(Robot episode data)
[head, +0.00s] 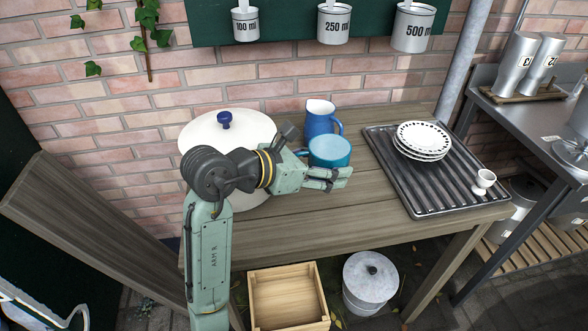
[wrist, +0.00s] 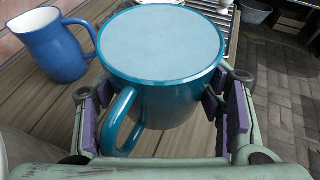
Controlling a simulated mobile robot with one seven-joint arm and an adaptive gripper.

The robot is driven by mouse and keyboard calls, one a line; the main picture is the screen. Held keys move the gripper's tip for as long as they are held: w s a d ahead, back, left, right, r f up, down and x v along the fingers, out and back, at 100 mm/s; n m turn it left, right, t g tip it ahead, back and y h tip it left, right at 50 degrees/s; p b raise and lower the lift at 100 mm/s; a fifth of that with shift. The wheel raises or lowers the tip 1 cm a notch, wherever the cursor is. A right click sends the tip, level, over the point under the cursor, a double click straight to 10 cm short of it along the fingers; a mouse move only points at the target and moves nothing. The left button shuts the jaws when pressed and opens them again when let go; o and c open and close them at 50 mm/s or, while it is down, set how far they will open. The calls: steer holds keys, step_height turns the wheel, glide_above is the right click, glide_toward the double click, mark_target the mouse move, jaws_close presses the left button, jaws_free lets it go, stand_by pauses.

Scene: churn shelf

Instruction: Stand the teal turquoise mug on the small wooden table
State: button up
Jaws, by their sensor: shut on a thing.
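The teal turquoise mug (head: 330,153) is at the middle of the wooden table (head: 300,225). My gripper (head: 338,178) is shut around the mug's body; in the wrist view the mug (wrist: 170,105) sits between the purple pads of my gripper (wrist: 165,110). Its handle points down and left there. A pale, flat-looking round face shows on top; I cannot tell whether it is the inside or the base. The mug's lower edge is hidden, so I cannot tell whether it touches the table.
A blue jug (head: 319,118) stands just behind the mug, and a large white lidded pot (head: 205,135) is at the left. A ribbed dark tray (head: 440,185) with stacked plates (head: 423,138) and a small white cup (head: 484,180) fills the right end. The front middle tabletop is clear.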

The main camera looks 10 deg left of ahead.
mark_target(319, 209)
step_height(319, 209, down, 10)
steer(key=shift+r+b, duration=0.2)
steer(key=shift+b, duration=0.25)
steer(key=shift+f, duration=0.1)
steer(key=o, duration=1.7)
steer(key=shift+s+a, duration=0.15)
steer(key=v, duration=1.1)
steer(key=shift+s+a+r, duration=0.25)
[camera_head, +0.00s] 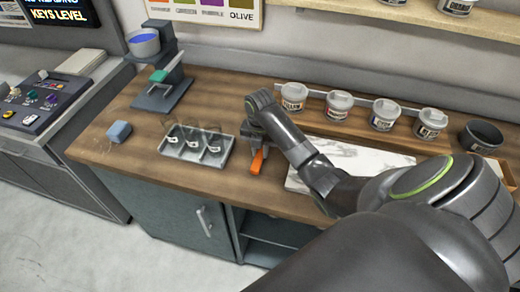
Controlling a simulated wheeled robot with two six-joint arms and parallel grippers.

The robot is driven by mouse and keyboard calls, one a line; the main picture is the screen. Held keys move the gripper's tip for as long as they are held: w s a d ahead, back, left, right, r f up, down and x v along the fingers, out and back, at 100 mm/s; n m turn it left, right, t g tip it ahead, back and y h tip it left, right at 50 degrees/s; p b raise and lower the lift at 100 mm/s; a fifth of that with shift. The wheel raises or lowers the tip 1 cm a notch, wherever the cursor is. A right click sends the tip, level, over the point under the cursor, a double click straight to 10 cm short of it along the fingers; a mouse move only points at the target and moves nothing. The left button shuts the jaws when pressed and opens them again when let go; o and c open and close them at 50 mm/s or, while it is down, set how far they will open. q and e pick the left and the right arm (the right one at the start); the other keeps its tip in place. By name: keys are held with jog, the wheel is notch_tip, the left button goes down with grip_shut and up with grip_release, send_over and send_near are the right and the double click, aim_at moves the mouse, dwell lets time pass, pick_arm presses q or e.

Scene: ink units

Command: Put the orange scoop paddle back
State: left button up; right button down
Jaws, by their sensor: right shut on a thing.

** Set exercise **
Copy the listing word for word, excluding its pictures.

** Result for this task **
[head, +0.00s] 
[wrist, +0.00s] 
Controlling a simulated mobile robot with one seven-joint arm and an adaptive gripper.

The robot is driven by mouse and keyboard calls, one a line; the main picture is the screen. Held keys move the gripper's tip for as long as they are held: w s a d ahead, back, left, right, r f up, down and x v along the fingers, out and back, at 100 mm/s; n m turn it left, right, t g tip it ahead, back and y h tip it left, right at 50 degrees/s; p b raise and lower the lift at 100 mm/s; a fifth of that with shift. The wheel raises or lowers the tip 1 cm a notch, wherever the cursor is. A right click sends the tip, level, over the point under the cursor, a double click straight to 10 cm short of it along the fingers; a mouse move only points at the target and moves nothing. The left button shuts the jaws when pressed and opens them again when let go; o and c open and close them at 50 mm/s or, while it is down, set how far they will open. The calls: steer holds keys, step_height turns the wheel, glide_above is the right click, glide_toward the double click, mark_target the mouse move, jaws_close presses the left button, jaws_free lets it go, stand_by pauses.

Scene: churn shelf

Instruction: Stand the teal turquoise mug on the small wooden table
State: button up
Jaws, by their sensor: shut on a thing.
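The teal turquoise mug (head: 330,153) is at the middle of the wooden table (head: 300,225). My gripper (head: 338,178) is shut around the mug's body; in the wrist view the mug (wrist: 170,105) sits between the purple pads of my gripper (wrist: 165,110). Its handle points down and left there. A pale, flat-looking round face shows on top; I cannot tell whether it is the inside or the base. The mug's lower edge is hidden, so I cannot tell whether it touches the table.
A blue jug (head: 319,118) stands just behind the mug, and a large white lidded pot (head: 205,135) is at the left. A ribbed dark tray (head: 440,185) with stacked plates (head: 423,138) and a small white cup (head: 484,180) fills the right end. The front middle tabletop is clear.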

The main camera looks 10 deg left of ahead.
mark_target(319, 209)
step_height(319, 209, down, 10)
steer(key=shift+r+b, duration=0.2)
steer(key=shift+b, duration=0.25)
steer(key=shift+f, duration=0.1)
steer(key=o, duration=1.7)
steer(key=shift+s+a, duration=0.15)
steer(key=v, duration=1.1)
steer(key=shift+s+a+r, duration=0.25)
[camera_head, +0.00s] 
Controlling a simulated wheeled robot with two six-joint arms and parallel grippers.

The robot is driven by mouse and keyboard calls, one a line; the main picture is the screen. Held keys move the gripper's tip for as long as they are held: w s a d ahead, back, left, right, r f up, down and x v along the fingers, out and back, at 100 mm/s; n m turn it left, right, t g tip it ahead, back and y h tip it left, right at 50 degrees/s; p b raise and lower the lift at 100 mm/s; a fifth of that with shift. The wheel raises or lowers the tip 1 cm a notch, wherever the cursor is. A right click sends the tip, level, over the point under the cursor, a double click straight to 10 cm short of it along the fingers; a mouse move only points at the target and moves nothing. The left button shuts the jaws when pressed and opens them again when let go; o and c open and close them at 50 mm/s or, while it is down, set how far they will open. q and e pick the left and the right arm (the right one at the start); the other keeps its tip in place. By name: keys are held with jog, the wheel is notch_tip, the left button goes down with grip_shut and up with grip_release, send_over and send_near are the right and the double click, aim_at moves the mouse, dwell lets time pass, pick_arm presses q or e.

Scene: ink units

Command: Put the orange scoop paddle back
State: left button up; right button down
Jaws, by their sensor: right shut on a thing.

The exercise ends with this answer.